-- Start of Data excerpts --

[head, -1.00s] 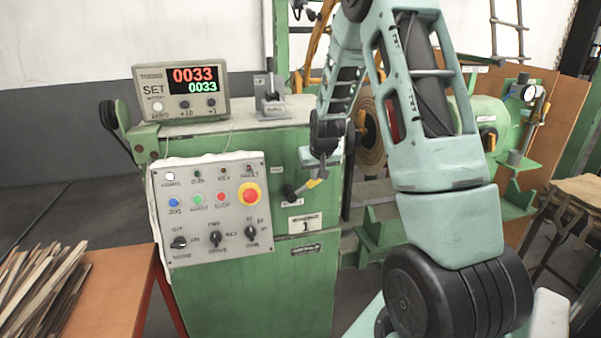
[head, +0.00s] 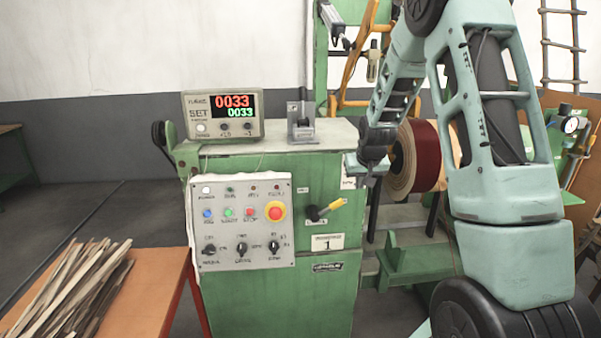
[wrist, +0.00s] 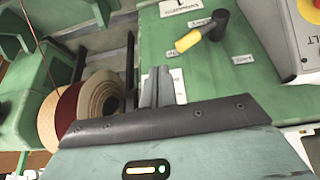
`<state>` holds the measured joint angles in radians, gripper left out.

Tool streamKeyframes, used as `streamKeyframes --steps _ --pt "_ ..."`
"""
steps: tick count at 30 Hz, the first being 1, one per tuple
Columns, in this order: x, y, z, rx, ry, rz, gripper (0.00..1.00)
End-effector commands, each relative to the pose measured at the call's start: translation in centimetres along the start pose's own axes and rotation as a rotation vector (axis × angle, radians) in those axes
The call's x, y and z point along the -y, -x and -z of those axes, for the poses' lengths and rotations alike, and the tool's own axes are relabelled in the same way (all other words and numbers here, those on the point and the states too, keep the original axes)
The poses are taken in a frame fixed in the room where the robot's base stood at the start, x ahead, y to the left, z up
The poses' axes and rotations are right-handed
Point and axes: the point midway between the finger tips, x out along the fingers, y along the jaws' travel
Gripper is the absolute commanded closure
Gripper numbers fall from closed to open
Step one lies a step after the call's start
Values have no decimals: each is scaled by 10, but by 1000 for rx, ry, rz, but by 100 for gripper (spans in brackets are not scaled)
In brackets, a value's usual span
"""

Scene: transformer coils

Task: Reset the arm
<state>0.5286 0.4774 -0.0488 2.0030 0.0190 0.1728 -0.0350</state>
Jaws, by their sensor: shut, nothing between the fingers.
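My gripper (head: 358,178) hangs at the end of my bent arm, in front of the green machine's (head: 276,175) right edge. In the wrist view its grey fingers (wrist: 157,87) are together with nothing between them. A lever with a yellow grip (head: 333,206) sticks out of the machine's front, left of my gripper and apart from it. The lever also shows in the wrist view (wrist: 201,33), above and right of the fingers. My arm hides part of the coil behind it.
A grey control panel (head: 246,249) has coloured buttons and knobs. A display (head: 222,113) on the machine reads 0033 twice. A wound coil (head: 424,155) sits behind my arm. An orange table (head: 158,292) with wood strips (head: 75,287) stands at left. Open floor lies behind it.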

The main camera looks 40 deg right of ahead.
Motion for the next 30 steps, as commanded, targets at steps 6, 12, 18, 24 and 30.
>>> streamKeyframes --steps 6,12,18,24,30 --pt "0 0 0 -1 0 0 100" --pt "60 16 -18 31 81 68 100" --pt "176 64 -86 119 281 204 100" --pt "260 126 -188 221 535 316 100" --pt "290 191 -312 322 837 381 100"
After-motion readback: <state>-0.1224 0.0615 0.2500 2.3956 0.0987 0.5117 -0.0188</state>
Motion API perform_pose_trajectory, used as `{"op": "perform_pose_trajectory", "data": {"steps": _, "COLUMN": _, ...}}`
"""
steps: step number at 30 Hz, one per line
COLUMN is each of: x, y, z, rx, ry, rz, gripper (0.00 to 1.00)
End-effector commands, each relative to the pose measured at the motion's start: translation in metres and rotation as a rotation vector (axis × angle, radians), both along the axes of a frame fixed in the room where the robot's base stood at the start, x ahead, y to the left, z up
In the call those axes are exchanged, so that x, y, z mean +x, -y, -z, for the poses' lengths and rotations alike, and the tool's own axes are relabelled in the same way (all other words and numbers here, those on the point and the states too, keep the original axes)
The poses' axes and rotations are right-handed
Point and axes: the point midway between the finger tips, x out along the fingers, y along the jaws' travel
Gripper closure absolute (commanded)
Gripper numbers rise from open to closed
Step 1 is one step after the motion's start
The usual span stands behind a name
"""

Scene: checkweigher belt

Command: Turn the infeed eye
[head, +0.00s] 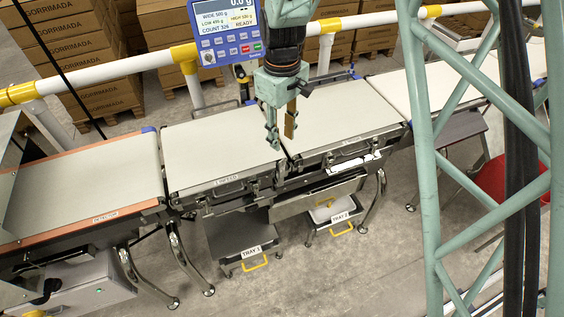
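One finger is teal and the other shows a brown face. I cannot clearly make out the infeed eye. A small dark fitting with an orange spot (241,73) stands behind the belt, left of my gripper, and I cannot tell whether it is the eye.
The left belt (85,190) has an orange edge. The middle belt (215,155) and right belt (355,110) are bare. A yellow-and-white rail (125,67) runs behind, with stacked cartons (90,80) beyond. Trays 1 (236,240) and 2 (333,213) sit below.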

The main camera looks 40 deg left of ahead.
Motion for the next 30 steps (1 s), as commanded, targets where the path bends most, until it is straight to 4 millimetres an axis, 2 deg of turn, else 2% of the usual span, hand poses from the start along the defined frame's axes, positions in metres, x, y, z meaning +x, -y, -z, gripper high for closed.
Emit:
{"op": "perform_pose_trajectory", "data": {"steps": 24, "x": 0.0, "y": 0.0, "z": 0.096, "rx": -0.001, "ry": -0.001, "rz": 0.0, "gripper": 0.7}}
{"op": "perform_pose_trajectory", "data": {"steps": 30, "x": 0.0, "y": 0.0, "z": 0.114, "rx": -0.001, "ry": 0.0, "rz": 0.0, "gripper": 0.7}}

-- End of Data excerpts --

Without the pictures, return all the records precisely as they stand.

Exercise response:
[head, -1.00s] 
[head, +0.00s] 
[wrist, +0.00s] 
`<state>` holds the measured joint angles in radians, gripper left out.

Tool streamKeyframes, used as `streamKeyframes --steps _ --pt "_ ..."`
"""
steps: tick count at 30 Hz, the first being 1, one per tuple
Columns, in this order: x, y, z, rx, ry, rz, gripper (0.00..1.00)
End-effector commands, each relative to the pose measured at the call's start: translation in centimetres along the start pose's own axes and rotation as a rotation vector (axis × angle, radians) in those axes
The call's x, y and z point along the -y, -x and -z of those axes, for the poses' lengths and rotations alike, and the tool's own axes are relabelled in the same way (all other words and numbers here, those on the point and the states too, keep the original axes)
The poses are taken in a frame fixed in the room where the robot's base stood at the start, x ahead, y to the left, z up
The poses' axes and rotations are right-handed
Point and axes: the point midway between the finger tips, x out along the fingers, y along the jaws' travel
Gripper is the absolute commanded closure
Gripper numbers fall from closed to open
Step one lies a step after the call's start
Values have no decimals: each is scaled by 10, but by 1000 for rx, ry, rz, but by 100 for gripper (spans in brackets are not scaled)
In brackets, a value's usual span
"""

Scene: transformer coils

Task: Reset the arm
<state>0.5286 0.4774 -0.0488 2.0030 0.0190 0.1728 -0.0350</state>
Jaws, by their sensor: shut, nothing between the fingers.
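My gripper (head: 358,178) hangs at the end of my bent arm, in front of the green machine's (head: 276,175) right edge. In the wrist view its grey fingers (wrist: 157,87) are together with nothing between them. A lever with a yellow grip (head: 333,206) sticks out of the machine's front, left of my gripper and apart from it. The lever also shows in the wrist view (wrist: 201,33), above and right of the fingers. My arm hides part of the coil behind it.
A grey control panel (head: 246,249) has coloured buttons and knobs. A display (head: 222,113) on the machine reads 0033 twice. A wound coil (head: 424,155) sits behind my arm. An orange table (head: 158,292) with wood strips (head: 75,287) stands at left. Open floor lies behind it.

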The main camera looks 40 deg right of ahead.
Motion for the next 30 steps, as commanded, targets at steps 6, 12, 18, 24 and 30.
>>> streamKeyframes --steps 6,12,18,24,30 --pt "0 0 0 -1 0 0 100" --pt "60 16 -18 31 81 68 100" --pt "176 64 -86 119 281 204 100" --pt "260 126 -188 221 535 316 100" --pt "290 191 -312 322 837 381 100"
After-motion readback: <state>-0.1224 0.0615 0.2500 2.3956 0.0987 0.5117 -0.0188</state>
Motion API perform_pose_trajectory, used as `{"op": "perform_pose_trajectory", "data": {"steps": _, "COLUMN": _, ...}}`
"""
steps: step number at 30 Hz, one per line
COLUMN is each of: x, y, z, rx, ry, rz, gripper (0.00 to 1.00)
End-effector commands, each relative to the pose measured at the motion's start: translation in metres and rotation as a rotation vector (axis × angle, radians), both along the axes of a frame fixed in the room where the robot's base stood at the start, x ahead, y to the left, z up
In the call those axes are exchanged, so that x, y, z mean +x, -y, -z, for the poses' lengths and rotations alike, and the tool's own axes are relabelled in the same way (all other words and numbers here, those on the point and the states too, keep the original axes)
The poses' axes and rotations are right-handed
Point and axes: the point midway between the finger tips, x out along the fingers, y along the jaws' travel
Gripper closure absolute (commanded)
Gripper numbers rise from open to closed
Step 1 is one step after the motion's start
The usual span stands behind a name
"""

Scene: checkweigher belt

Command: Turn the infeed eye
[head, +0.00s] 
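One finger is teal and the other shows a brown face. I cannot clearly make out the infeed eye. A small dark fitting with an orange spot (241,73) stands behind the belt, left of my gripper, and I cannot tell whether it is the eye.
The left belt (85,190) has an orange edge. The middle belt (215,155) and right belt (355,110) are bare. A yellow-and-white rail (125,67) runs behind, with stacked cartons (90,80) beyond. Trays 1 (236,240) and 2 (333,213) sit below.

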The main camera looks 40 deg left of ahead.
Motion for the next 30 steps (1 s), as commanded, targets where the path bends most, until it is straight to 4 millimetres an axis, 2 deg of turn, else 2% of the usual span, hand poses from the start along the defined frame's axes, positions in metres, x, y, z meaning +x, -y, -z, gripper high for closed.
Emit:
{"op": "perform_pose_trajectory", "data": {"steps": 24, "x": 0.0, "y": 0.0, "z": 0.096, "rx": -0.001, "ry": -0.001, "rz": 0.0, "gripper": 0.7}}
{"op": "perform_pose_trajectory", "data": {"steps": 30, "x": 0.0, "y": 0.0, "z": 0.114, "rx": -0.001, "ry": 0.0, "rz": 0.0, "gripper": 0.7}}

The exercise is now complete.